BARCLAYS Plc, the UK's third-biggest bank, said first-quarter earnings declined on 1.7 billion pounds (US$3.3 billion) of writedowns caused by losses in credit markets.
Barclays fell as much as 3.2 percent yesterday in London trading after Finance Director Chris Lucas told Bloomberg News the company hasn't ruled out a share sale to replenish depleted capital.
"Earnings momentum is slowing and there is the prospect of significant further writedowns," said Sandy Chen, a London-based analyst at Panmure Gordon & Co, who has a "sell" rating on the stock. "As for rights issues, I would rather be at the front of the queue than at the back."

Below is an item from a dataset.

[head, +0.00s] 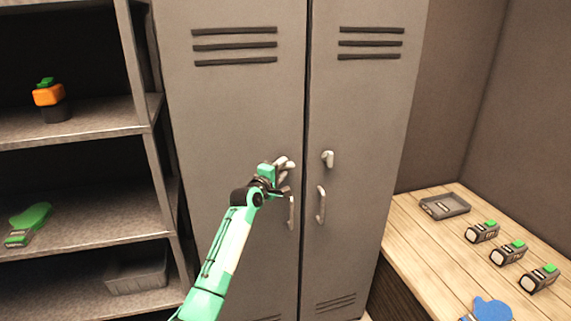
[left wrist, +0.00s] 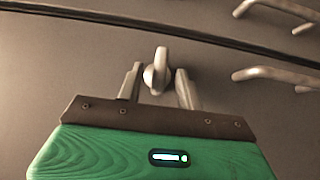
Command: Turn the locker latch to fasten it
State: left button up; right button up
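The grey two-door locker (head: 235,110) stands shut in the middle of the head view. A pale latch (left wrist: 157,72) shows in the left wrist view, on the left door near the seam. My left gripper (head: 286,170) is at this latch, its fingers open. In the left wrist view the two fingers (left wrist: 158,88) lie on either side of the latch, with small gaps. In the head view the fingers partly hide it. A second latch (head: 328,158) is on the right door. My right gripper is out of view.
Door handles stand out below the latches, on the left door (head: 291,212) and right door (head: 321,204). Shelves (head: 80,125) stand at the left. A wooden bench (head: 425,235) at the right bears a grey tray (head: 444,207), several grey-green devices and a blue object (head: 490,309).

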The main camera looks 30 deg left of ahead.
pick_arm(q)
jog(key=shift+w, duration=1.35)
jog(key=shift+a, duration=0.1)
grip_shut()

Royal Bank of Scotland Group Plc and HBOS Plc, two of Britain's biggest banks, are raising about 16 billion pounds to bolster capital after the collapse of the US subprime mortgage market led to losses.
While Barclays' consumer, commercial and securities units were profitable, first-quarter earnings were less than "the very strong prior-year period," Chief Executive Officer John Varley said in a statement. The company didn't disclose how much it earned.
Barclays fell 6.25 pence to 421 pence at in London, valuing the bank at 27.7 billion pounds. The shares are down 16 percent since the start of the year, trailing the eight-member FTSE 350 Banks Index, which fell 10 percent.
First-quarter profit rose in consumer and commercial banking, Barclays said. The bank had "very strong" earnings growth in credit cards and "solid" gains in international retail and commercial banking, Barclays said.
The Barclays Capital securities division was profitable after a gain of 703 million pounds on the unit's notes, it said.